How to choose who to align yourself with

As your career or business advances, you’re going to have the opportunity to partner, collaborate and work with a variety of people.

What’s surprising to me is how some people make decisions. I’ve seen some turn down offers from well-intentioned, well-meaning people who would have fairly compensated them for their work. But because of some underlying emotional baggage or stress in their daily lives, they made the rather unlikely choice of staying put instead of taking a chance and moving forward with their creativity and passion.

Now, I’m an entrepreneur. So, if I was in their position, I would have jumped at the opportunity. But not everyone thinks like an entrepreneur, and not everyone is comfortable taking a chance upfront and problem solving along the way.

As I’ve started saying lately:

Entrepreneurship is like jumping out of an airplane without a parachute and problem-solving on the way down.

Who Do You Align Yourself With?

This is what got me thinking about this topic of who to align yourself with. Sometimes, no matter how influential or highly regarded someone is, associating with them can bring you down. At other times, you might be surprised by how the most unlikely people come to your aid or rescue at just the right time.

Regardless, you become like those you spend time with, so as you continue to build your career or business, it’s going to become increasingly important to be more selective with who you spend your time and associate with. You’re going to want to build your support group or inner circle, because you’re going to come to depend on those people, especially as the going gets tough.

Who you align yourself is critical to your success. Here are several methods people use to decide who to work with, and the upsides and downsides of each.

Choosing Who To Work With Based On How You’ll Look

This is one of the worst criteria for choosing who to align yourself with.
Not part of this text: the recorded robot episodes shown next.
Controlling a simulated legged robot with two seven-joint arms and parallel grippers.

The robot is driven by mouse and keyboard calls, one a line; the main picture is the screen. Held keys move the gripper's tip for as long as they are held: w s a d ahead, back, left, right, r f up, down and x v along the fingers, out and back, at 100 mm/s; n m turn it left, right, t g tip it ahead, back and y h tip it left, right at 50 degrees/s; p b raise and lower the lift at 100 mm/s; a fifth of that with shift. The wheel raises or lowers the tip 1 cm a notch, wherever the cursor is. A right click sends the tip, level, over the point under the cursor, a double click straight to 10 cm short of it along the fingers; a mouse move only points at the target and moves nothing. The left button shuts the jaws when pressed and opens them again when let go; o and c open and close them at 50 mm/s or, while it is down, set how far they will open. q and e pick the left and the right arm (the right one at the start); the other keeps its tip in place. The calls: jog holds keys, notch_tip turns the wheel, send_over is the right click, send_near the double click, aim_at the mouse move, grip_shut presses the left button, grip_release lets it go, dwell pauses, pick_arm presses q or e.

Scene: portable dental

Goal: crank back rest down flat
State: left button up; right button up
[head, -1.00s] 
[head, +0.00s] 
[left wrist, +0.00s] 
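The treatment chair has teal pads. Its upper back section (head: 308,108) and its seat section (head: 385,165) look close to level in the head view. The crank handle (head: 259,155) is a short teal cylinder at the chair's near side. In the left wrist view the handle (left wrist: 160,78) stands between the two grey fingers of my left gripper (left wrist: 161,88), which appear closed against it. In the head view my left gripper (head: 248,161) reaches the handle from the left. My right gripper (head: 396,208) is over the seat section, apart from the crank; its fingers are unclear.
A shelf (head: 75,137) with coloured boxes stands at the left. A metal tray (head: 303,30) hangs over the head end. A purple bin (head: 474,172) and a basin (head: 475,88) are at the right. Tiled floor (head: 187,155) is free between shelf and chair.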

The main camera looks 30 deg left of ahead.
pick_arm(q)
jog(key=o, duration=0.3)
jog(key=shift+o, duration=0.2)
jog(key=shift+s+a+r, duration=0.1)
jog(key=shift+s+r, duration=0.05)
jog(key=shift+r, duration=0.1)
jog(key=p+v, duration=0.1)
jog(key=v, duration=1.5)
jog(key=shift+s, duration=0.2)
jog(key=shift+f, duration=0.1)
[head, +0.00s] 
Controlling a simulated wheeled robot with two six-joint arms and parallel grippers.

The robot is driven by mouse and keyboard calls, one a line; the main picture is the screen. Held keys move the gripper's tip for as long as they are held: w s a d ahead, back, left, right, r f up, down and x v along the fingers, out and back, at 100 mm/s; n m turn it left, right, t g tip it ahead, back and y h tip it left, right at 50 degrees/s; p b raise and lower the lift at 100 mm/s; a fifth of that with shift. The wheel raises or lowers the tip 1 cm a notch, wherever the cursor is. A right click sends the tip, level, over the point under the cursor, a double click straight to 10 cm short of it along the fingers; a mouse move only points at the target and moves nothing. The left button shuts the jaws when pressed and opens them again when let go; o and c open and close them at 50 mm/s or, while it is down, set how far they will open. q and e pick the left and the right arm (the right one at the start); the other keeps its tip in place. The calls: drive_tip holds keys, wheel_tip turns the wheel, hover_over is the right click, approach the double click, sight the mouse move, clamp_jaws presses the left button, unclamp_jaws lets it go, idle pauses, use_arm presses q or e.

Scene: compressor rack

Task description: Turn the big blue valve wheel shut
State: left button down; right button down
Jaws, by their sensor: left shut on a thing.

Now, given, there may be some people you don’t want to be associated with, such as extremists, controversial figures, criminals and so on.

I’m not saying there aren’t reasons why you might associate with people like that. But you must consider your reputation as well as the long-term consequences of associating with someone, no matter who you’re choosing to be involved with.

So, to make all decisions based on how you’ll look is the most superficial way to decide who to work with. If this is how you make decisions, more than likely, you’ll make some poor choices and miss opportunities to work with some great people.

We as people are much too concerned with appearances. Just look at all the ways people look for validation on social media. My business coach, James Schramko, once described seeking validation on social media as a mental disorder, and I don’t think he’s too far off.

If you’re only concerned with looking good, then you’re not making a balanced decision. And, odds are you aren’t living authentically either.

Choosing Who To Work With Based On Your Values

The best way to decide who to work with is to choose people with whom you have shared values.

Honestly, virtually every relationship works better when the people involved have shared values. This goes just as much for romantic relationships as it does for business relationships.

In a romantic relationship, your intense feelings of attraction can subside after a few years. But if you have shared interests and values, the relationship can continue to flourish long after those emotions have started waning.

This isn’t to say there aren’t ways of stoking those fires again. But generally, the relationship has a much better chance at surviving long-term if both people involved value the same things.

In a business arrangement, if the people you’re working with are convicted about the same things you are, they are less likely to make decisions that go against your conscience. So, they are more likely to make decisions that are congruent with your objectives.

In a business partnership, if one values money and the other values adding value to people, priorities can quickly get out of order. If they can find a way to complement each other’s strengths and weaknesses, they still have a chance at success. But if both people keep pushing for what they want, the partnership will not last.

So, if you think there’s long-term potential in a partnership, you should work with people that stand for the same things you do.

Choosing Who To Work With Based On An Established Track Record

Now, there can be both good and bad track records.

But if you have a good track record with someone, you should certainly consider working with them again.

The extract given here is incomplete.